* _The problem_
Extract only the first line of the listing and every line after it up to and including the one with "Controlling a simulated". Omit the pictures.

* START Data segment *

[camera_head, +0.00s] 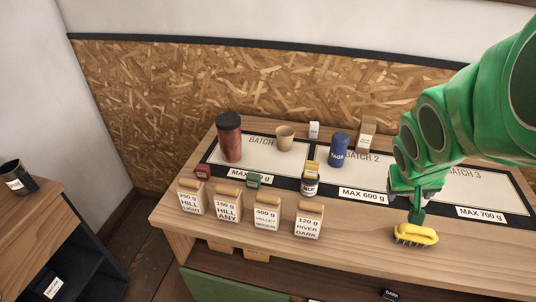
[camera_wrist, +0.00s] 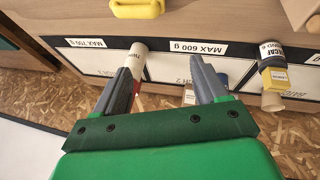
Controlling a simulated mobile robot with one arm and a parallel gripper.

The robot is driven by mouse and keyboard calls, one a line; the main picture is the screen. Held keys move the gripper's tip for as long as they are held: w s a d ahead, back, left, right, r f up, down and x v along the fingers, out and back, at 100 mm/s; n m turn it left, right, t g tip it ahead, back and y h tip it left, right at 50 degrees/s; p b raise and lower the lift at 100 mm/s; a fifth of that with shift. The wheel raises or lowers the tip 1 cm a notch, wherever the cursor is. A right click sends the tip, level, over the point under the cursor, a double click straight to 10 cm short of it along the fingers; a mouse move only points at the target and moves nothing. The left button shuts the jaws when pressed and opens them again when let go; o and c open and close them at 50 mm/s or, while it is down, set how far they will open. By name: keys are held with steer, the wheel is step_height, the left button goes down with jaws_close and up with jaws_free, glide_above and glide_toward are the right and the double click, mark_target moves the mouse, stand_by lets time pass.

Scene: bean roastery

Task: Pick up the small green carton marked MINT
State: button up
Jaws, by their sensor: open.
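A small red box (camera_head: 202,172) and a yellow-topped jar (camera_head: 310,182) flank the carton. A red canister (camera_head: 229,138), tan cup (camera_head: 285,138) and blue tin (camera_head: 338,150) stand behind.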

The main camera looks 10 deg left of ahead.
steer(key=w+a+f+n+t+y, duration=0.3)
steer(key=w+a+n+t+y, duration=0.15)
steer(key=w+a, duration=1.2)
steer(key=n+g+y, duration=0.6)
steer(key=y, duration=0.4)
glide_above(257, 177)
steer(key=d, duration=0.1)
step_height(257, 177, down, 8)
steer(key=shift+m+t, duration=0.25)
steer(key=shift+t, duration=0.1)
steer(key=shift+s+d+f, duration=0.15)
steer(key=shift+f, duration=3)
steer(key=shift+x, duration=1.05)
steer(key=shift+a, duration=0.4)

* END Data segment *

* _Answer for this exercise_
[camera_head, +0.00s] 
[camera_wrist, +0.00s] 
Controlling a simulated mobile robot with one arm and a parallel gripper.

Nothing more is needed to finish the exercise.